PROBLEM DESCRIPTION: Skip the pictures and quote all of the lines exactly.

DATA PROVIDED:
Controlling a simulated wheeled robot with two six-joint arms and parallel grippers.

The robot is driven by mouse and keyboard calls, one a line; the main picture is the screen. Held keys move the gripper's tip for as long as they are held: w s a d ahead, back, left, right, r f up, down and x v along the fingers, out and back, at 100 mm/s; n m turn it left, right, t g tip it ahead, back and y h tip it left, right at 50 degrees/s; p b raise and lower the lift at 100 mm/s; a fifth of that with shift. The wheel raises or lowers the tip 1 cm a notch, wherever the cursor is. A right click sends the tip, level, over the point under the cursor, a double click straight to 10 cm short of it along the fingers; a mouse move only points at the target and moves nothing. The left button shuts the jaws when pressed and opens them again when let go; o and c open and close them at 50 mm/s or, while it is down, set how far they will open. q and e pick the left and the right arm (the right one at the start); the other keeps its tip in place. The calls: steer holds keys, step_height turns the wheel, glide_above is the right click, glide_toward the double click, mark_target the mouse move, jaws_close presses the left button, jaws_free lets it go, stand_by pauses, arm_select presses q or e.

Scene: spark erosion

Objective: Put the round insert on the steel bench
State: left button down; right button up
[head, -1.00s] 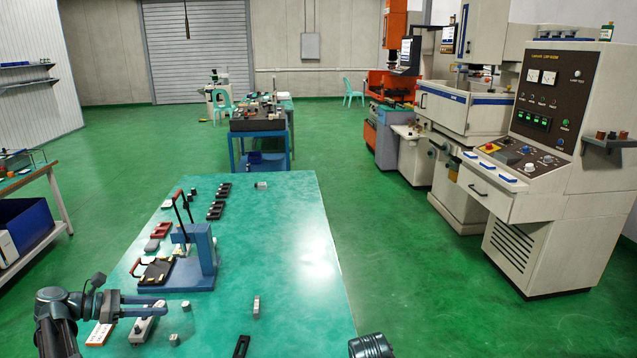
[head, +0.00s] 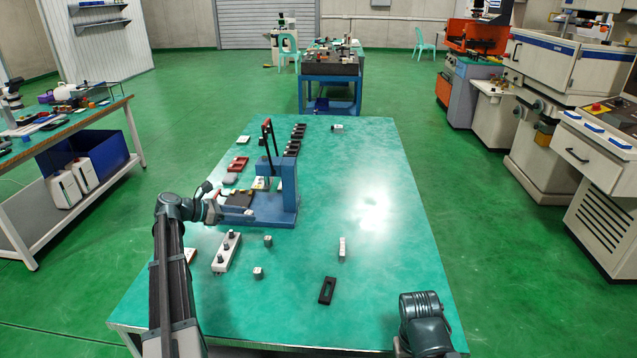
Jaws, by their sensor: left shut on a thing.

REPLY TO THE TASK:
Controlling a simulated wheeled robot with two six-joint arms and parallel grippers.

The robot is driven by mouse and keyboard calls, one a line; the main picture is the screen. Held keys move the gripper's tip for as long as they are held: w s a d ahead, back, left, right, r f up, down and x v along the fingers, out and back, at 100 mm/s; n m turn it left, right, t g tip it ahead, back and y h tip it left, right at 50 degrees/s; p b raise and lower the lift at 100 mm/s; a fifth of that with shift. The wheel raises or lowers the tip 1 cm a notch, wherever the cursor is. A right click sends the tip, level, over the point under the cursor, a double click straight to 10 cm short of it along the fingers; a mouse move only points at the target and moves nothing. The left button shuts the jaws when pressed and opens them again when let go; o and c open and close them at 50 mm/s or, while it is down, set how far they will open. q and e pick the left and the right arm (the right one at the start); the other keeps its tip in place. The calls: steer holds keys, step_height turns the wheel, glide_above is the right click, glide_toward the double click, mark_target the mouse move, jaws_close presses the left button, jaws_free lets it go, stand_by pauses, arm_select presses q or e.

Scene: spark erosion

Objective: Put the round insert on the steel bench
State: left button down; right button up
[head, -1.00s] 
[head, +0.00s] 
Jaws, by their sensor: left shut on a thing.

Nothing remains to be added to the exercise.